The assets held by the Company will generally be leased to a third party and will be subject   to either a direct finance (cashflow) lease or an operating lease. The Company intends to balance the portfolio between direct finance leases, to provide regular cashflow, and operating leases, to   provide   capital   appreciation   opportunities.   Many,   but   not   all, investments will be structured to provide return of capital and interest during the lease term with an opportunity for additional realisation from the residual value after the initial lease term.

The Investment Managers will generally   seek to acquire   investments and/or enter into lease arrangements that require the lessee or other counterparty to bear all tax, maintenance, insurance, and other costs related to the lease or the operation of the underlying asset(s). Generally, as a result, the Company will not be required to undertake maintenance on assets but reserves the right to do so on an exceptional basis.

Whilst the Company and/or   its subsidiaries will typically seek direct ownership of the assets under lease, the Company may also obtain exposure to such   investments through   holding securities that   have exposure to an underlying asset or assets that meet the Company’s investment criteria where it is more advantageous for the Company to do so or a direct investment is not possible. This includes, but is not limited to, holding or entering into debt securities, loan agreements, equity securities,   participation   agreements,   hybrid   instruments,   or   other securities, whilst maintaining the desired economic exposure and level of security.

The Company may invest in residual interests in assets or equipment. When the Company invests in residual interests, it or its subsidiaries will acquire the rights and/or title to equipment, assets, income or proceeds in respect of the period after the end of the initial lease term or other underlying contract term. Cashflow from the residual interests generally will not commence until all of the obligations under the initial term are satisfied. Once those obligations are satisfied, rights and/or title to the underlying equipment, assets, income or proceeds will be transferred to the Company or its subsidiaries. Furthermore, the Company may elect to sell all or part of the lease receivables to a third party investor or bank and retain its exposure to the asset by retaining ownership of the residual value (in addition to any proportion of the lease receivables retained). Therefore, in relation to certain investments, the Company may be reliant on the residual value to obtain its return on that investment. It is not expected that residual interests would represent more than 35 per cent. of the portfolio at the time of investment.

Investments will primarily be made in the United Kingdom, the United States and Europe which is expected to represent at least 75 per cent. of the portfolio. The Company may also invest in assets and equipment located or subject to law in Canada and Australia and other countries, regions, or jurisdictions where the Investment Managers believe they can adequately secure the Company’s interest in assets and   equipment whilst achieving an appropriate risk-adjusted return consistent with the rest of the portfolio.

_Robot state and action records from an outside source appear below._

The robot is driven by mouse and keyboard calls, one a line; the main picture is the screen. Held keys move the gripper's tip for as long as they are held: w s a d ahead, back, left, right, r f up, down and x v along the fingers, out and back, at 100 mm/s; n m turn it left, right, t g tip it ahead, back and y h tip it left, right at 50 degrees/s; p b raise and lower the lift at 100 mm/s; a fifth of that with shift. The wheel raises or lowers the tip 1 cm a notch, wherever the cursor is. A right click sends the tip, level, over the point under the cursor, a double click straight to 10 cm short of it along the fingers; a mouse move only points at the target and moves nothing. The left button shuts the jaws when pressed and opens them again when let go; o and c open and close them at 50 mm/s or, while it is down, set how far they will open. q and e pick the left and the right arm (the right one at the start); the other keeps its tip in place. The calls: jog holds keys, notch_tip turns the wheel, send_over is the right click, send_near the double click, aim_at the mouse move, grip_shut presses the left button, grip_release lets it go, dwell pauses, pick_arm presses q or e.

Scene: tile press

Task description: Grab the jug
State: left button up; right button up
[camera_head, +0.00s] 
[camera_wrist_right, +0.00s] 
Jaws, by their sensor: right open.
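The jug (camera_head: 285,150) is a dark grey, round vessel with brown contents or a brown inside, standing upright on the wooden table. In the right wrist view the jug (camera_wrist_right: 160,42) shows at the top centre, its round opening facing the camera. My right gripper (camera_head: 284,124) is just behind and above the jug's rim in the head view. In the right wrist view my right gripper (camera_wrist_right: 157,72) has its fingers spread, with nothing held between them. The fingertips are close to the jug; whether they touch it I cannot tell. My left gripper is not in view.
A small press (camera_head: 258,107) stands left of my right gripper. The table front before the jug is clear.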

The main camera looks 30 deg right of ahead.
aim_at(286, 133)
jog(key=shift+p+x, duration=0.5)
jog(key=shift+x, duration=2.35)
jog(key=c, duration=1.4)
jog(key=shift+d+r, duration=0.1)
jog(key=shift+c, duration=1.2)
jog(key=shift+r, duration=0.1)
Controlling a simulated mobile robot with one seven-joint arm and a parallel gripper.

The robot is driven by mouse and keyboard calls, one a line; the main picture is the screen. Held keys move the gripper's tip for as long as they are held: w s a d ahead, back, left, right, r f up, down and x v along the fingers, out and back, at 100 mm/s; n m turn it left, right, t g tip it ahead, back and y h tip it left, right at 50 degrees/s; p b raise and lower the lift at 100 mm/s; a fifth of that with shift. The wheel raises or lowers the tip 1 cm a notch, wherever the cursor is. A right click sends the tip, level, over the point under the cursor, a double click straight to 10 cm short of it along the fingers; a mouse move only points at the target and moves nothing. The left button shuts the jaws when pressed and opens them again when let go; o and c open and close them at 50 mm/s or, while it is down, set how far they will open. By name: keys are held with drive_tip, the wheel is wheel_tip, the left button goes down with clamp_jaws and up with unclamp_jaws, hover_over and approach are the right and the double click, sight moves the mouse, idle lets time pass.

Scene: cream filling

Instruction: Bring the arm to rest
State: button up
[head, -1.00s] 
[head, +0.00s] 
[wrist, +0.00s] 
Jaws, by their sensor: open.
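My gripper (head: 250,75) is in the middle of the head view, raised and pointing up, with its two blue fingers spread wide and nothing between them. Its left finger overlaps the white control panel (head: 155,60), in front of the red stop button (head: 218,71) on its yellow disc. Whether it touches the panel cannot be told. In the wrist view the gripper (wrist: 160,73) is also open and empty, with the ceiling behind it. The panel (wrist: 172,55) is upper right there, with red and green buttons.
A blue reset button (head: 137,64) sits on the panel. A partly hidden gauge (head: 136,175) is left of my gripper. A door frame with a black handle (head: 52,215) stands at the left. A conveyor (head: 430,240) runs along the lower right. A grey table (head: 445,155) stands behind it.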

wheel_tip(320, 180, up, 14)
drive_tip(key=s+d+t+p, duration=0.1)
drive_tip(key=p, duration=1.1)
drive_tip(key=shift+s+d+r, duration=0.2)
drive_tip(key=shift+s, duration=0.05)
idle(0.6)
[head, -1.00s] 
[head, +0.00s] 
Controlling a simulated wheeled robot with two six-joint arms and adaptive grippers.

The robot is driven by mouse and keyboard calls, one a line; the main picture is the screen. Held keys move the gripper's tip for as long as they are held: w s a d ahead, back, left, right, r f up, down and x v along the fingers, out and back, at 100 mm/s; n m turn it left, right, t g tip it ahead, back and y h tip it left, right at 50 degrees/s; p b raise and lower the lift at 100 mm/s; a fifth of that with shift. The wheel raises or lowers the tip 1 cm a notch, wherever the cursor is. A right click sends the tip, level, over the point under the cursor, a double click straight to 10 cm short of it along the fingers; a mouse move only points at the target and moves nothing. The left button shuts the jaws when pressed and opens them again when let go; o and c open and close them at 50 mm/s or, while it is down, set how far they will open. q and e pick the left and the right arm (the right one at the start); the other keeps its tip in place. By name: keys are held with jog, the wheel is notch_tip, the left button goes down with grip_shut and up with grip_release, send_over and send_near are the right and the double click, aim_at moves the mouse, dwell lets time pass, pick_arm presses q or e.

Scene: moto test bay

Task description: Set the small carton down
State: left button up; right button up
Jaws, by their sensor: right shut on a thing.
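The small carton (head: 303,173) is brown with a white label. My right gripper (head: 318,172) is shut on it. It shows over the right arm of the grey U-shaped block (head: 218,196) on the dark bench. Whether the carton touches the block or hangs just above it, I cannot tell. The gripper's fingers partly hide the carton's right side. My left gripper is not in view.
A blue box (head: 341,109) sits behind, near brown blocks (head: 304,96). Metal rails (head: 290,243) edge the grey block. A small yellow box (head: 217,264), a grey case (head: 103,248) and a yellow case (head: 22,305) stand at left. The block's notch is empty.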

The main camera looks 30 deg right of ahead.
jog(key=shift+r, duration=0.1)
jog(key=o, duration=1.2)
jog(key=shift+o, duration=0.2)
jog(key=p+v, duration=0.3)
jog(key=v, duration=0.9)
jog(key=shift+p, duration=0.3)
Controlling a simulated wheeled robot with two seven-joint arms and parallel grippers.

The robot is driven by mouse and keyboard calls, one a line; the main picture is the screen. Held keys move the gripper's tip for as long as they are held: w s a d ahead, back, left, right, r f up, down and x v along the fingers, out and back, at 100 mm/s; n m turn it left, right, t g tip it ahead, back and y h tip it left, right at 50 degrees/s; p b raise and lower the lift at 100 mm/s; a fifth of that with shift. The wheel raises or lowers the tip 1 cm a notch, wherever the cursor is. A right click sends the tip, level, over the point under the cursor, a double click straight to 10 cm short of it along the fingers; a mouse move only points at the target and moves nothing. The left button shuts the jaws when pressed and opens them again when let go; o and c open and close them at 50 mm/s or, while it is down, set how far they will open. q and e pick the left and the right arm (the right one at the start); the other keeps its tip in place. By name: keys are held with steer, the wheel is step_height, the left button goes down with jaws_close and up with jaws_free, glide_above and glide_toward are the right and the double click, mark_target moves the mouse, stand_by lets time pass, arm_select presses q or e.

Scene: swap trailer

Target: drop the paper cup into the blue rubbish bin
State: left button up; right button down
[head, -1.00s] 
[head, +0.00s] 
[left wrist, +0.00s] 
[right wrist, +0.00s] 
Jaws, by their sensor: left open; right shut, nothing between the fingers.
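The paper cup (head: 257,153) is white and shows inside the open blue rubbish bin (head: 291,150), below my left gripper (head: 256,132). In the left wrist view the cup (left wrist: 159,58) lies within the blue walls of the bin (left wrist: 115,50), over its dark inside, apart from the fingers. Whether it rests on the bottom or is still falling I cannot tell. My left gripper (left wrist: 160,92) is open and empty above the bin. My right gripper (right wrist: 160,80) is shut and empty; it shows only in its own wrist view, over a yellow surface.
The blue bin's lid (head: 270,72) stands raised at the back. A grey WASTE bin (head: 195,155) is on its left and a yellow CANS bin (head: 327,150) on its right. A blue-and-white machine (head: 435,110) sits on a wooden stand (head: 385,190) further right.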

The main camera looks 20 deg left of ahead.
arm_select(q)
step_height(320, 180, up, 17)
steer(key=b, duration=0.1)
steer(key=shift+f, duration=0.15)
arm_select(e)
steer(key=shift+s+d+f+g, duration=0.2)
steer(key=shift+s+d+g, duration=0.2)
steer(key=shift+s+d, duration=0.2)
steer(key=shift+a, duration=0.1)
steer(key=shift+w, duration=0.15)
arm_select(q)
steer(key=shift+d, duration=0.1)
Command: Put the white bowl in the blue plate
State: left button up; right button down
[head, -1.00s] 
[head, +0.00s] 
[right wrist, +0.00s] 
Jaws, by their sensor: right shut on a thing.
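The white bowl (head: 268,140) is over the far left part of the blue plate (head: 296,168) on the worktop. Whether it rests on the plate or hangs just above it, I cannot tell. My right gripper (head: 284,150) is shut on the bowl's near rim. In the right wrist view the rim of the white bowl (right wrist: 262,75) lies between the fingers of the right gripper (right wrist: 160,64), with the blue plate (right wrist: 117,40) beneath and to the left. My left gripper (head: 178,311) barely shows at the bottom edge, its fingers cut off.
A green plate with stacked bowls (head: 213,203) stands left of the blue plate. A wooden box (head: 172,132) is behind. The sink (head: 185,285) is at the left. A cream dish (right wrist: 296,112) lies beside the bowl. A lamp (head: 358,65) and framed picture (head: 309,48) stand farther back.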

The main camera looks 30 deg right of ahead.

The Company’s portfolio will be subject to diversification policies limiting the maximum amount of capital that can be invested in a single asset, in a single asset class, in assets held by a corporation or group or held by companies in a specific industry, as a percentage of NAV of the portfolio, measured at the time of investment:

Maximum by asset:  15 per cent.

Maximum by asset class:  30 per cent.

Maximum by corporation or group:  15 per cent.

Maximum by industry:  30 per cent.



The Company does not intend to utilise borrowings on a portfolio basis for investment purposes. However, the Company may, from time to time, utilise borrowings for share buybacks and short term liquidity purposes, but such borrowings will not, in any event, exceed 15 per cent. of the Company’s Net Asset Value at the time of investment. This does not prevent the Company from purchasing the equity or subordinated participation in a special purpose entity set up to own an asset or a pool of assets or equipment, which itself may be geared.